See reference 7 for a discussion of what we mean by scaling.
3. Some things are neither extensive nor conserved. In figure 11, there is
one photon in box A, which has zero mass, plus one photon in box B,
which also has zero mass. However, the mass of the overall system AB is
nonzero. So mass is not extensive. Meanwhile, if the photon from
box B were to cross into box A, the mass within box A would change,
even though no mass crossed the boundary. So mass is not conserved.
For details of how to calculate the mass of such things, see reference 1.
Figure 11: Photon System and Subsystems
In high-school chemistry class it is often taken as an article of faith that mass
is an extensive quantity, sometimes even to the point where “extensive”
is defined as “proportional to mass”. That’s mostly OK in the context of
chemistry, because chemists don’t spend a lot of time weighing photons ... but
if you look closely enough, you find that it’s only an approximation. Mass is
not strictly conserved, and not strictly extensive.

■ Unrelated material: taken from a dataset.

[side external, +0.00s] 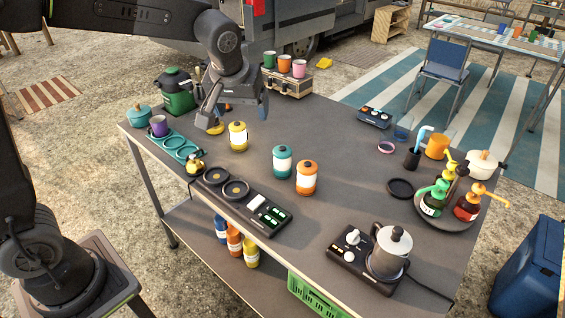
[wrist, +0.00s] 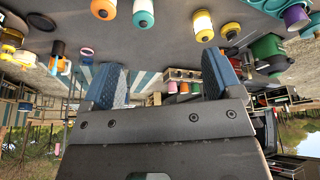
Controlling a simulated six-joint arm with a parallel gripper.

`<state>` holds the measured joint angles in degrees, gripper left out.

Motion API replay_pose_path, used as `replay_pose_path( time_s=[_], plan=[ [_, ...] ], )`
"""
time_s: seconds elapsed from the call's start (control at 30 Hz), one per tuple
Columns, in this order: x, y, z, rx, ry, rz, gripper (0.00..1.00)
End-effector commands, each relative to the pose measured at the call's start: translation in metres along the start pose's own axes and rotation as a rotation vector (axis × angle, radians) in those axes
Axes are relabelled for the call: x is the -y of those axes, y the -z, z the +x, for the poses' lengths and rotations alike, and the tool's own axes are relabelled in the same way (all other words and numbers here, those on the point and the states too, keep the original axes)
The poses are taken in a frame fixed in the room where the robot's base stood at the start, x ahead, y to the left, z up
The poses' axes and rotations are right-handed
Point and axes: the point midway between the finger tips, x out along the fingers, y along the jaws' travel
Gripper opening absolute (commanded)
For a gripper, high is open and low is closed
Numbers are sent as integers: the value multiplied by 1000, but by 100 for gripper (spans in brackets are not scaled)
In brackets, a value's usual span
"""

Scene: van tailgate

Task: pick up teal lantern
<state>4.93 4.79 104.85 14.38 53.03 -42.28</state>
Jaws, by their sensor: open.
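The teal lantern (side external: 282,162) stands upright on the grey table (side external: 345,150), between a yellow lantern (side external: 237,136) and an orange lantern (side external: 306,178). All three have pale middle bands. In the wrist view, which looks upside down, the teal lantern (wrist: 143,14) is at the top edge, partly cut off. My gripper (side external: 236,110) is open and empty, above the table up and left of the teal lantern and close to the yellow one in the picture. Its two blue-padded fingers (wrist: 162,72) show spread apart in the wrist view. Nothing is between them.
A case with several mugs (side external: 286,82) and a green canister (side external: 177,92) stand at the back left. A burner panel (side external: 241,200) lies along the front edge. A kettle (side external: 388,250) stands front right, with a tray of pump bottles (side external: 444,212) behind.

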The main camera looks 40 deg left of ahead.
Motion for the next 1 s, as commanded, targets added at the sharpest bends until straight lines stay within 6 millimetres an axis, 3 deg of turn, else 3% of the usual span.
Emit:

4. Some things are both conserved exactly and extensive exactly (so far as
anybody knows), e.g. electric charge. Some things are conserved exactly
and extensive to a good approximation, e.g. the energy of a large system,
insofar as we can neglect boundary contributions.
Roughly speaking, the extensive property has to do with what happens when
you look at the system at a single moment in time and chop it up in spacelike
directions. In contrast, conservation has to do with how things flow and
change, which involves the time direction.